Carbon dots embedded metal-organic framework@molecularly imprinted nanoparticles for highly sensitive and selective detection of quercetin

A facile and efficient one-pot approach for the synthesis of carbon dots embedded metal-organic framework@molecularly imprinted polymer nanoparticles (CDs@MOF@MIP), which can be used for highly selective and sensitive optosensing of quercetin (QCT), is reported herein for the first time. Metal-organic frameworks (MOFs) with high specific surface area and porosity were first prepared via a room-temperature reaction and used as a matrix to construct MOF-based sensor. Then, highly blue luminescent carbon dots (CDs) were introduced to act as signal transducer that can sense the bonding interactions between the developed sensor and the target molecules and further transduce them to the detectable fluorescence signals. Final, through a surface molecular imprinting process, the resulting CDs@MOF@MIP was obtained. The CDs@MOF@MIP not only exhibited higher selectivity and sensitivity toward target molecular compared to carbon dots embedded metal-organic framework@non-imprinted polymer (CDs@MOF@NIP), but also showed faster reaction rate than CDs-embedded molecularly imprinted polymer (CDs@MIP) derived from the introduction of porous MOF and the optical detection.
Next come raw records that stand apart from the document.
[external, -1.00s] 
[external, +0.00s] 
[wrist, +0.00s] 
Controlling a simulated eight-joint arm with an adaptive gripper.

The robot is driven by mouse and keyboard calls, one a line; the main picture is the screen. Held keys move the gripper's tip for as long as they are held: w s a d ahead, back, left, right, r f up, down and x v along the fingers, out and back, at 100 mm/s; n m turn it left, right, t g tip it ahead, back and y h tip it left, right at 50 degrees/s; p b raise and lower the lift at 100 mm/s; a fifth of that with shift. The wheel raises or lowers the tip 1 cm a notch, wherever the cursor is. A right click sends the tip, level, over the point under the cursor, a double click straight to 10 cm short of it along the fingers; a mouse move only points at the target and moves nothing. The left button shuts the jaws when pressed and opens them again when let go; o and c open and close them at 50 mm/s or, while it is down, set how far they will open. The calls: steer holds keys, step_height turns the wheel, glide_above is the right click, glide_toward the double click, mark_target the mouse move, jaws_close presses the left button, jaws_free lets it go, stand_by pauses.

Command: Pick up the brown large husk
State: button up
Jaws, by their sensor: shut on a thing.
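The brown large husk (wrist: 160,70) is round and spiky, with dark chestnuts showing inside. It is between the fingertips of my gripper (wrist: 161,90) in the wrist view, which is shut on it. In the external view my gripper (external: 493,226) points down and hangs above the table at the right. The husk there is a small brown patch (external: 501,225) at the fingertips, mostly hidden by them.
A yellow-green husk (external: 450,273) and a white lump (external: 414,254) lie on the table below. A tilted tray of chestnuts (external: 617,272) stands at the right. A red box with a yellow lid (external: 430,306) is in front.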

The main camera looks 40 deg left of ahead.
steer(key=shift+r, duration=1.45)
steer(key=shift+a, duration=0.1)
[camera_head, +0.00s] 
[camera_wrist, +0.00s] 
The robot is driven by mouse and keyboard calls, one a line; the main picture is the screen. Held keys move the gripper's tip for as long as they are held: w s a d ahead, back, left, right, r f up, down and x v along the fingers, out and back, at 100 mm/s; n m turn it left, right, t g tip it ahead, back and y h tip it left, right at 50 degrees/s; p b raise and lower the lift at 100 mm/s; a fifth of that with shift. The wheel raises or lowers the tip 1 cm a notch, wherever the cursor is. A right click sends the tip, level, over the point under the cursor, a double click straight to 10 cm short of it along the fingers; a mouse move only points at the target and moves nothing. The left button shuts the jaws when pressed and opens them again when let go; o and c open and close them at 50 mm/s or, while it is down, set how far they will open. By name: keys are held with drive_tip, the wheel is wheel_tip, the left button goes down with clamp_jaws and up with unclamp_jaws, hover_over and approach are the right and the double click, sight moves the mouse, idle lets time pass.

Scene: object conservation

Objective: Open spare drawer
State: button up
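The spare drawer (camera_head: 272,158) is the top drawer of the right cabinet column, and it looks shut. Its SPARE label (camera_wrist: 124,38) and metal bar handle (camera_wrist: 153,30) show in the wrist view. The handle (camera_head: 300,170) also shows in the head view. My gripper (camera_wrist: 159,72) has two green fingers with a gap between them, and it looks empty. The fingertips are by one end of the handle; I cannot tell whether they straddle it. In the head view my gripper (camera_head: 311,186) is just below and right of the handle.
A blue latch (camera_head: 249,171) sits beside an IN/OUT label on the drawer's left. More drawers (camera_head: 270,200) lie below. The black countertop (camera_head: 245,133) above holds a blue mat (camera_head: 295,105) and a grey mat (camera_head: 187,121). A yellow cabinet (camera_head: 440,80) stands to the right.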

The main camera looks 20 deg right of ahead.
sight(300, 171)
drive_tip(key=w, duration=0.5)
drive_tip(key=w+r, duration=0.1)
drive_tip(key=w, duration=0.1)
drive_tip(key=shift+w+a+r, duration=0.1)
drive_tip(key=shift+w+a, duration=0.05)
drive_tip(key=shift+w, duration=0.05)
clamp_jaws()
This proposed sensor was employed to sense trace QCT, and its fluorescence presented a well linear decline with the increasing concentration of QCT from 0 mu M to 50.0 mu M with a limit of detection of 2.9 nM (S/N = 3), and the precision for eleven replicate detections of 0.5 mu M QCT was 1.9%. This developed CDs@MOF@MIP sensor was also used to determine QCT content in real Ginkgo biloba extract capsules with satisfactory performance, and the results were correlated well with those obtained using high performance liquid chromatography.